The justices now serving are something like a legal gentry, ever attentive to decorum and possessed of dazzling credentials. Before becoming judges, all nine served in prestige positions at the Justice Department, practiced at highly selective firms, or taught on leading law faculties. It's an elitist professional bent that skews pro-corporate, pro-government, and pro-prosecution, critics say.

Abrams's workaday legal experience may be an appropriate antidote. After graduating from Yale Law School, Abrams practiced tax law with an Atlanta firm, then advised local officials on public works issues as a deputy city attorney.

Her subsequent tenure as the minority leader in the Georgia General Assembly recalls the early career of retired justice Sandra Day O'Connor, who was the majority leader in the Arizona State Senate in the 1970s. After losing the Georgia governor's race, Abrams founded Fair Fight 2020, a nationwide advocacy and impact litigation group.
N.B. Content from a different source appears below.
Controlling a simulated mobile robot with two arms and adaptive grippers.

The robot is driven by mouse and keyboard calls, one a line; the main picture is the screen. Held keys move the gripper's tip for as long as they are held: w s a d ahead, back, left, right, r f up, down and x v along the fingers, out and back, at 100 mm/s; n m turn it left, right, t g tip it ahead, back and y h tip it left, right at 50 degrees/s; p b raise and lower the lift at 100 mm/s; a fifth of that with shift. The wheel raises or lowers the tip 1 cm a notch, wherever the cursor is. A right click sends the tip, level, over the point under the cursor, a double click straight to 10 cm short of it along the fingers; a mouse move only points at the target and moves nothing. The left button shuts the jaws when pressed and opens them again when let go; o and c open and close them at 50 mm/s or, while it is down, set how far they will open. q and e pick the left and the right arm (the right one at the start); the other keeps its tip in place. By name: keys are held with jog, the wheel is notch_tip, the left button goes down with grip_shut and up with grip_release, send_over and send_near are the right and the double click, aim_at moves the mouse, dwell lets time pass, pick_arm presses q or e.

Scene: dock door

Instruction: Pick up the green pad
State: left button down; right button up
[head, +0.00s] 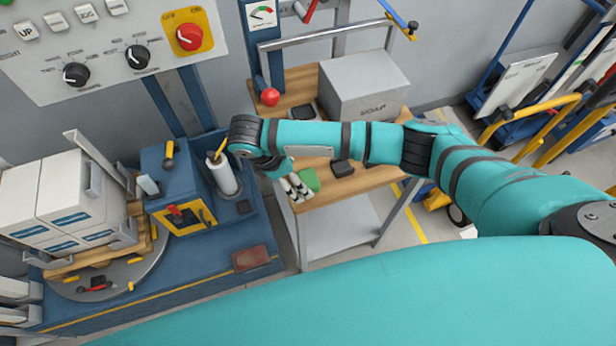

As a state legislator turned cause lawyer, Abrams would follow in the tradition of Southern politicians and activists elevated to the High Court by Democratic presidents. The Court's first black member, Justice Thurgood Marshall, was a Marylander who litigated across the South as a lawyer with the NAACP. Likewise, Justice Hugo Black, an Alabaman, was a two-term U.S. senator before his appointment to the Court. A repentant Klansman, Black became a passionate supporter of school desegregation and civil liberties.

Looking beyond the bench could be an asset to the Court. Carl Tobias, a law professor at the University of Richmond who studies judicial selection, told the Free Beacon that the current crop of justices is lacking in both racial and experiential diversity.

"Many observers believe that the Supreme Court needs to be more diverse in multiple ways," he said. "Eight of the nine justices were formerly members of appeals courts and the ninth served as solicitor general."

"On the lower federal courts, there are many more former prosecutors than public defenders and more former big firm and corporate lawyers than lawyers who worked for legal aid," he added.

For her part, Abrams has disclaimed any interest in the High Court for the time being.

"I have no interest in serving as a judge in any capacity at any point," she told the Associated Press on May 7.

U.S. District Judge Leslie Abrams Gardner, 45

U.S. District Judge Leslie Abrams Gardner / Source: U.S. Attorney's Office for the Middle District of Georgia

Stacey Abrams's younger sister strikes a more familiar figure for a Supreme Court nominee. Abrams Gardner is an Obama appointee on the federal trial court in Macon, Ga., where she has served since 2014.

Former Georgia GOP senators Saxby Chambliss and Johnny Isakson both returned "blue slips" to the Senate Judiciary Committee endorsing her nomination, which came just weeks after the Obama White House and Georgia Republicans struck a deal on judgeships that some Democrats found overly accommodating.

Abrams's personal life is particularly compelling. Her husband, Jimmie Gardner, was falsely imprisoned in a West Virginia penitentiary for 26 years, following wrongful convictions for sexual assault and robbery. Gardner was a victim of the notorious laboratory technician Fred Zain, who fabricated or manipulated evidence in dozens of cases to help state prosecutors obtain convictions. Gardner was released in 2016 and married Abrams two years later.

Before her elevation to the bench, Abrams Gardner practiced in the Washington offices of Skadden, Arps, Slate, Meagher & Flom LLP, where she advised clients like Bank of America and the Radian Group on corruption investigations and complex civil litigation. While at Skadden, she helped prepare an amicus brief for the American Bar Association that urged the Supreme Court to abolish the death penalty for minors. In 2010, she became a federal prosecutor in Atlanta, where she handled a variety of criminal cases and served as a community outreach coordinator. She is a graduate of Yale Law School.

The Biden campaign did not respond to requests for comment for this story.